Should police Sgt. James Crowley have arrested Harvard professor Henry Louis Gates Jr. on July 16, after Crowley responded to a 911 report of a possible break-in at Gates' Cambridge, Mass., house? And to what degree was the arrest related to the fact that Gates is black and Crowley is white?
I don't know the answers to these questions, and neither do you. But here's what I do know: We're lucky that we can ask them, lucky that possible police misbehavior demands an official response, lucky that the alleged outrage isn't worse. And if you think otherwise, take a look at how police behave in many other parts of the world.

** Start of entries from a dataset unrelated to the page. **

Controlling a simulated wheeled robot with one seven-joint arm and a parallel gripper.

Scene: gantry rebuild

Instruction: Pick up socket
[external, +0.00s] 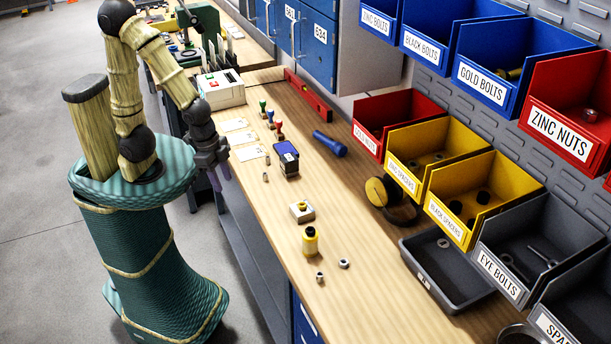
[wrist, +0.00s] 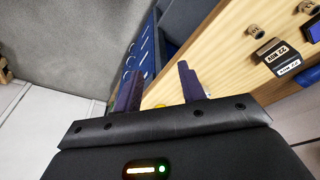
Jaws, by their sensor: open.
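Small metal pieces lie on the wooden bench in the external view. One short metal cylinder (external: 320,277) stands near the front edge, with a metal ring-like piece (external: 344,263) to its right. Two more small metal pieces, one upper (external: 267,160) and one lower (external: 265,177), are farther back near the blue-topped box. Which one is the socket I cannot tell at this size. My gripper (external: 215,178) is open and empty, hanging beside the bench's left edge, apart from all these pieces. In the wrist view my two fingers (wrist: 160,72) are spread, with no socket recognisable between them.
Labelled bins line the right. A grey tray (external: 445,270) sits below them.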

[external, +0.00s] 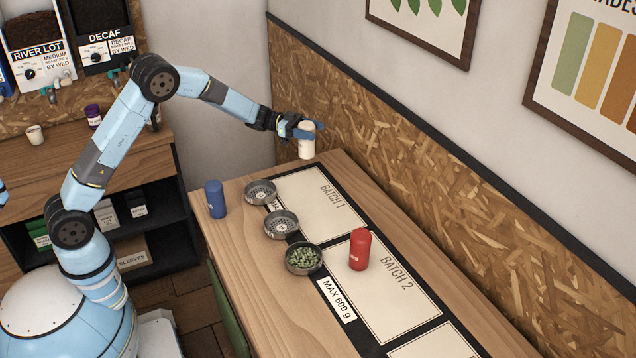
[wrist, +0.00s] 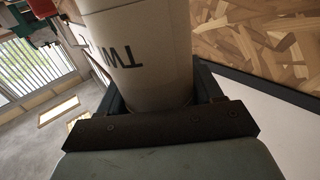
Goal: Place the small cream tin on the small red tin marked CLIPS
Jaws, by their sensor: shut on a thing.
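The small cream tin (external: 307,141) is held upright in my gripper (external: 303,132) at the far end of the table, near the wall. The wrist view shows the cream tin (wrist: 140,50) close up between the fingers, with letters beginning "TW" on its side. The external view does not show clearly whether its base touches the table or hangs above it. The small red tin (external: 360,249) stands upright on the BATCH 2 panel, nearer the camera and to the right of my gripper. Its marking is too small to read. Nothing is on top of it.
A blue tin (external: 215,198) stands at the table's left edge. Two metal dishes (external: 261,192) (external: 281,224) and a dish of green beans (external: 303,258) sit left of the panels. The BATCH 1 panel (external: 318,205) is clear. The chipboard wall (external: 400,170) runs along the table's right side.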

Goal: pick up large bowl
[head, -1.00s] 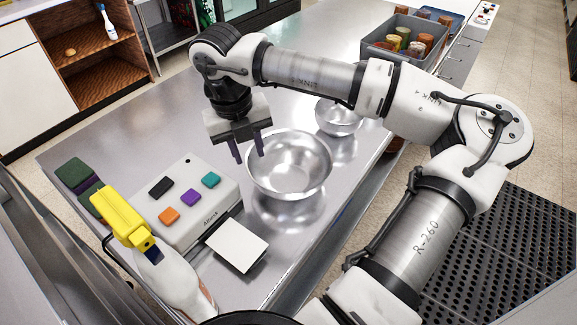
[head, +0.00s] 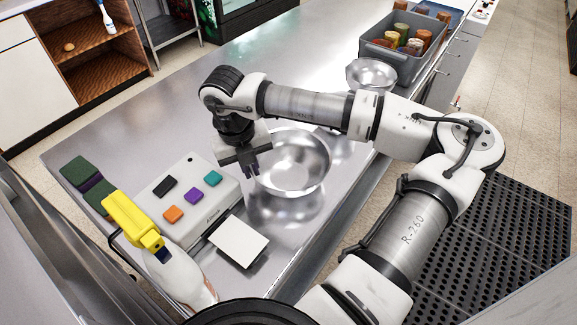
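The large bowl (head: 300,172) is a shiny metal bowl standing upright on the steel counter, right of the white button box. My gripper (head: 251,172) points down at the bowl's left rim. Its two dark fingers are close together and appear shut on that rim. The fingers and wrist hide part of the rim, and my forearm passes over its far side. The bowl appears to rest on the counter, not lifted.
A smaller metal bowl (head: 371,74) stands beside a grey bin (head: 392,60) of jars. The white button box (head: 187,207), a white card (head: 239,242), a yellow-topped spray bottle (head: 135,222) and green sponges (head: 79,171) crowd the near left. The counter behind my arm is clear.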

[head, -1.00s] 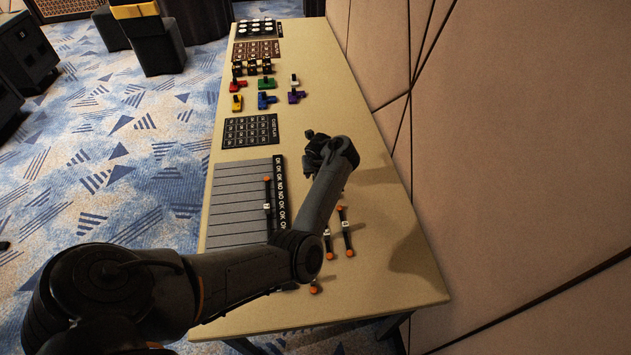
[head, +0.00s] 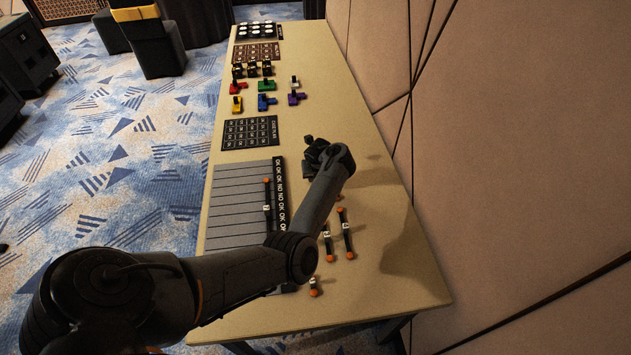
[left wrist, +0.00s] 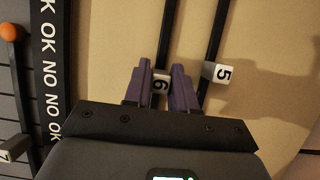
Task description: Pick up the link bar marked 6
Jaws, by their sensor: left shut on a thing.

According to Transparency International, which surveyed 73,000 people in 69 countries for its 2009 Global Corruption Barometer, 24% of respondents reported paying bribes to police in the last year. And people around the globe routinely identify the police force as the most corrupt institution in their societies, ahead of the judiciary, tax collection agencies and everything else.
Even worse, police officers frequently abuse or murder civilians with impunity. The 2009 country-by-country report by Amnesty International is a virtual dictionary of brutality by police, who assault citizens with truncheons (Armenia), electric shocks (Bahrain), cigarette burns (Mauritania), sexual assaults (Pakistan) and suspension by the wrists or ankles (Yemen).
And then there's Togo, which I happened to be visiting when the Gates controversy exploded. According to Amnesty International, human rights activists and other Togolese detainees are routinely beaten by the police.
So I was on my best behavior as I crossed into Togo from Ghana with my teenage daughter and her friend. A policeman fumbled with our passports, seemingly uncertain about how and where to stamp them. Then he finally issued our visas and announced the fee: 15,000 African francs (about $30) each.
"Whom should I pay?" I asked him in French.
"Oh, you can pay me directly," he smiled.
So I did. There was no receipt, of course, so no one would ever know. And I knew better than to ask for one.
On our return to Ghana, a few days later, a border policewoman asked me if I would buy her a drink. I'm married and I wear a wedding ring, and I had two adolescent girls in tow, so it's pretty unlikely that she was flirting with me. Instead, she was probably soliciting a bribe.